## Aim:
Write each line of the material exactly as given, from the top through the line that contains "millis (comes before", and omit all pictures.
──────────
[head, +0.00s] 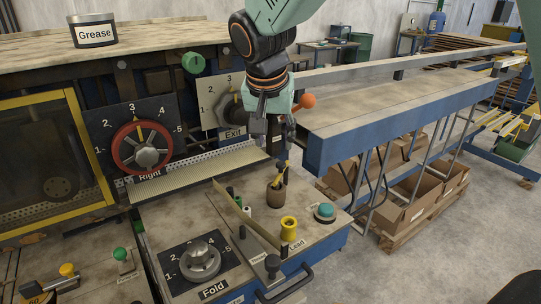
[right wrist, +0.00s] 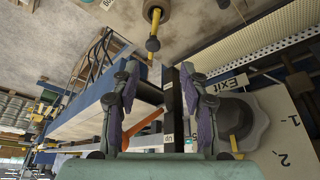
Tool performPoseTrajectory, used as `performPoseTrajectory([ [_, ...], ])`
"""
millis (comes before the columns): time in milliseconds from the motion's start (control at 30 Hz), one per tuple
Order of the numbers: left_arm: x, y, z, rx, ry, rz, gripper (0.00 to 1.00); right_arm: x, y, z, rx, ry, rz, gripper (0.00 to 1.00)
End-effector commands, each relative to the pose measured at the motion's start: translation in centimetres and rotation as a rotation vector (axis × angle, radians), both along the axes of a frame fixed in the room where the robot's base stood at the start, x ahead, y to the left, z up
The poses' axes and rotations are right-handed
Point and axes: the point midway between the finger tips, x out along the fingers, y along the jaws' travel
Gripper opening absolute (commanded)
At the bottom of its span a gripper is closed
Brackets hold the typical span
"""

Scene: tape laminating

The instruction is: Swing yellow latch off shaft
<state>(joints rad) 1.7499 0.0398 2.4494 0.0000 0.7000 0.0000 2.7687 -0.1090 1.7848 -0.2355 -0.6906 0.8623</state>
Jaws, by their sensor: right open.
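The yellow latch (head: 281,174) sits at the top of a brown cylinder (head: 275,196) on the machine's worktop. In the right wrist view the latch (right wrist: 154,24) is a short yellow bar with a rounded end, lying across the brown cylinder (right wrist: 163,7). My right gripper (head: 274,148) is open just above the latch in the head view. In the right wrist view the gripper (right wrist: 155,75) has its two fingers apart, with nothing held between them and the latch beyond their tips. I cannot tell whether a finger touches the latch. My left gripper is not in view.
The Exit dial (head: 232,109) and an orange knob (head: 307,101) are close around my right gripper. The blue-sided conveyor (head: 400,115) extends right.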

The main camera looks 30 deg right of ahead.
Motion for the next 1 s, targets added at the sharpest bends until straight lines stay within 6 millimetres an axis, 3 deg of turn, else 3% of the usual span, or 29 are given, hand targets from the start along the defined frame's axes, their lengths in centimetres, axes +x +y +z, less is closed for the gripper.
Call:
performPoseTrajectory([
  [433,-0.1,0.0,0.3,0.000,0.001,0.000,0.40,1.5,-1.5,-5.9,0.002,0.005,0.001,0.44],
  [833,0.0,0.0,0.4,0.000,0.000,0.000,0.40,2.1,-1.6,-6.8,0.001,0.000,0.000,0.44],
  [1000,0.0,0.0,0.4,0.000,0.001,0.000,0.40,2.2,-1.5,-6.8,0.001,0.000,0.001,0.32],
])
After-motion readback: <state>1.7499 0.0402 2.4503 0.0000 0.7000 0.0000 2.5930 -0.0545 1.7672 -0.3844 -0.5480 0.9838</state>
──────────
## Response to this task:
[head, +0.00s] 
[right wrist, +0.00s] 
Tool performPoseTrajectory, used as `performPoseTrajectory([ [_, ...], ])`
"""
millis (comes before the columns): time in milliseconds from the motion's start (control at 30 Hz), one per tuple

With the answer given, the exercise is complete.